The opening arguments in R Kelly’s child pornography and obstruction trial have begun, with prosecutors arguing that the disgraced musician and convicted sex offender has a ‘dark and hidden’ side that the public do not see.
The R&B singer, real name Robert Sylvester Kelly, was last year sentenced to 30 years in prison after being convicted of sex trafficking and racketeering charges.
Now he is back in court on child pornography and obstruction charges and is facing 13 charges including creating and receiving child pornography, obstruction of justice and enticing minors into sexual activity.
Kelly, 55, previously faced a similar trial in 2008 and was accused of trying to rig it by bribing witnesses. He was acquitted at the time.

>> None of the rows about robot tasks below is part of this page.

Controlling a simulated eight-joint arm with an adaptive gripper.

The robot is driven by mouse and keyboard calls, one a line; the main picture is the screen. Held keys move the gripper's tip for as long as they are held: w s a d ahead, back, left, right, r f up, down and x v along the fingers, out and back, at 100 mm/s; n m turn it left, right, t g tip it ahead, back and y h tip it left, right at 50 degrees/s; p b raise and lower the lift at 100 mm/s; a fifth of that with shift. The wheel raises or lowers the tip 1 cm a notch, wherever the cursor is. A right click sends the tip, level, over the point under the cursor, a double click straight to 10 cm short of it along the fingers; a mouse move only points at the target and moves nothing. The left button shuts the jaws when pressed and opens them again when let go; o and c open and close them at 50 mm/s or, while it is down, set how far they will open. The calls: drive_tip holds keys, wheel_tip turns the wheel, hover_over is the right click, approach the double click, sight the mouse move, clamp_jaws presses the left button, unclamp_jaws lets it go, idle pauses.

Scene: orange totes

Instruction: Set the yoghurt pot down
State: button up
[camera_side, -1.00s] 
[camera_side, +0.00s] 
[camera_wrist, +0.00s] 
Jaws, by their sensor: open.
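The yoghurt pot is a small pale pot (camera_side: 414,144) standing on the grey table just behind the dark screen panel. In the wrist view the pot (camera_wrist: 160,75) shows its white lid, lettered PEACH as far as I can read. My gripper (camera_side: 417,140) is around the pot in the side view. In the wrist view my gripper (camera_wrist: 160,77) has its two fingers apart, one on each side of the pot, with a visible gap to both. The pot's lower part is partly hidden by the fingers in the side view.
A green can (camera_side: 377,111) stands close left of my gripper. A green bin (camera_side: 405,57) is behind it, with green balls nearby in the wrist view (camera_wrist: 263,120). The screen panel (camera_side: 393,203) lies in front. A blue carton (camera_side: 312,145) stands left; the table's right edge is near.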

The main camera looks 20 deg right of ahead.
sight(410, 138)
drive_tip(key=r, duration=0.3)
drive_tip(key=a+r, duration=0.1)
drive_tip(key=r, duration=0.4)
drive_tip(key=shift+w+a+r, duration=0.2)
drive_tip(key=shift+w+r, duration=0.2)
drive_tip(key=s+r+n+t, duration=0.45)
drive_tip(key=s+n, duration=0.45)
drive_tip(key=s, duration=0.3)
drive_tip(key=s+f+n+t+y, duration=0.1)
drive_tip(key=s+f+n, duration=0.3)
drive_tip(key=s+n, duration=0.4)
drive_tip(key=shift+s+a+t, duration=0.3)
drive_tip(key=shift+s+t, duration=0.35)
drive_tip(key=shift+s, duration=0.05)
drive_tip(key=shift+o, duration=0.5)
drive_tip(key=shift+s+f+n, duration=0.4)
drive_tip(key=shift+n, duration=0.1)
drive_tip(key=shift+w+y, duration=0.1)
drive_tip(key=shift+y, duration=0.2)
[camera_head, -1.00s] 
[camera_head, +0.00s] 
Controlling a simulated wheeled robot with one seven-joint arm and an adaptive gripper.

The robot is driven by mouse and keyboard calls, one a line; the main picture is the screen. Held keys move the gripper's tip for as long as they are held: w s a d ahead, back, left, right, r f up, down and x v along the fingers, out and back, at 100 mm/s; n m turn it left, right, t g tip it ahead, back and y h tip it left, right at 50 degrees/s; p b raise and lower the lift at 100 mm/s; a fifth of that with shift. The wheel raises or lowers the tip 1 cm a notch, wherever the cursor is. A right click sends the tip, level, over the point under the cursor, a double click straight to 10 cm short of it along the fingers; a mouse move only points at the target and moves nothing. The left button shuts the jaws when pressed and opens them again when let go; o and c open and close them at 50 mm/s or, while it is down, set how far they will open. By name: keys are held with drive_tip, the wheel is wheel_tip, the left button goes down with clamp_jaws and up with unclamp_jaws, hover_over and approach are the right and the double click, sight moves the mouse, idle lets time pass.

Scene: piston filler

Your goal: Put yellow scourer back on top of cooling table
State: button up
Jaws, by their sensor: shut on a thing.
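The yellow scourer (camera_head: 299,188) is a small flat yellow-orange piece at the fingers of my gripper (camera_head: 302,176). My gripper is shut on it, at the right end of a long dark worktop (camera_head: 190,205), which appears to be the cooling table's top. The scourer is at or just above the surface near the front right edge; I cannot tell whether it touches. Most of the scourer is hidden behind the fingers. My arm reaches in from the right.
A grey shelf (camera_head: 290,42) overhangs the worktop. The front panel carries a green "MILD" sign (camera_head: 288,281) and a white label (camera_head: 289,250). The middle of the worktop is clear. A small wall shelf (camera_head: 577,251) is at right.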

However, prosecutors said in their opening statements that one video that was at the centre of the 2008 will be shown in the trial.
An anonymous woman, who is being called Jane, will testify that she appeared in an alleged sex tape with Kelly when she was 13 or 14 and he was 31.
In 2008, Kelly and Jane both denied it was them in the video. Jane did not previously testify.
Prosecutors have alleged that Kelly made four separate videos with Jane and that segments will be shown to jurors.
In her opening statement, Kelly’s defence attorney Jennifer Bonjean reminded the court that he deserves a fair trial.
‘There is no R. Kelly exception,’ Jennifer Bonjean said. ‘It is true that Mr Kelly is imperfect. It is true that, on his journey from poverty to stardom, that he stumbled along the way. We won’t deny that.’
She argued that the government is taking advantage of a series of documentaries.
This week, Judge Harry Leinenweber reportedly denied a request from Kelly’s attorneys to reject members of the public who had watched any part of Lifetime’s Surviving R Kelly, which first hit screens in 2019.
The series, which later got a second season, delved behind the scenes of the many headlines about Kelly’s relationships and the sex abuse charges he had faced.
In June, Kelly was sentenced to 30 years in prison after being convicted of sex trafficking and racketeering charges.
Following a six-week trial in Brooklyn, Kelly was found guilty on all nine counts against him, including multiple counts of racketeering, with the charges relating to bribery and forced labour, by a jury in September last year.
Kelly – who denied all charges – was also found in violation of an anti-sex trafficking law known as the Mann Act.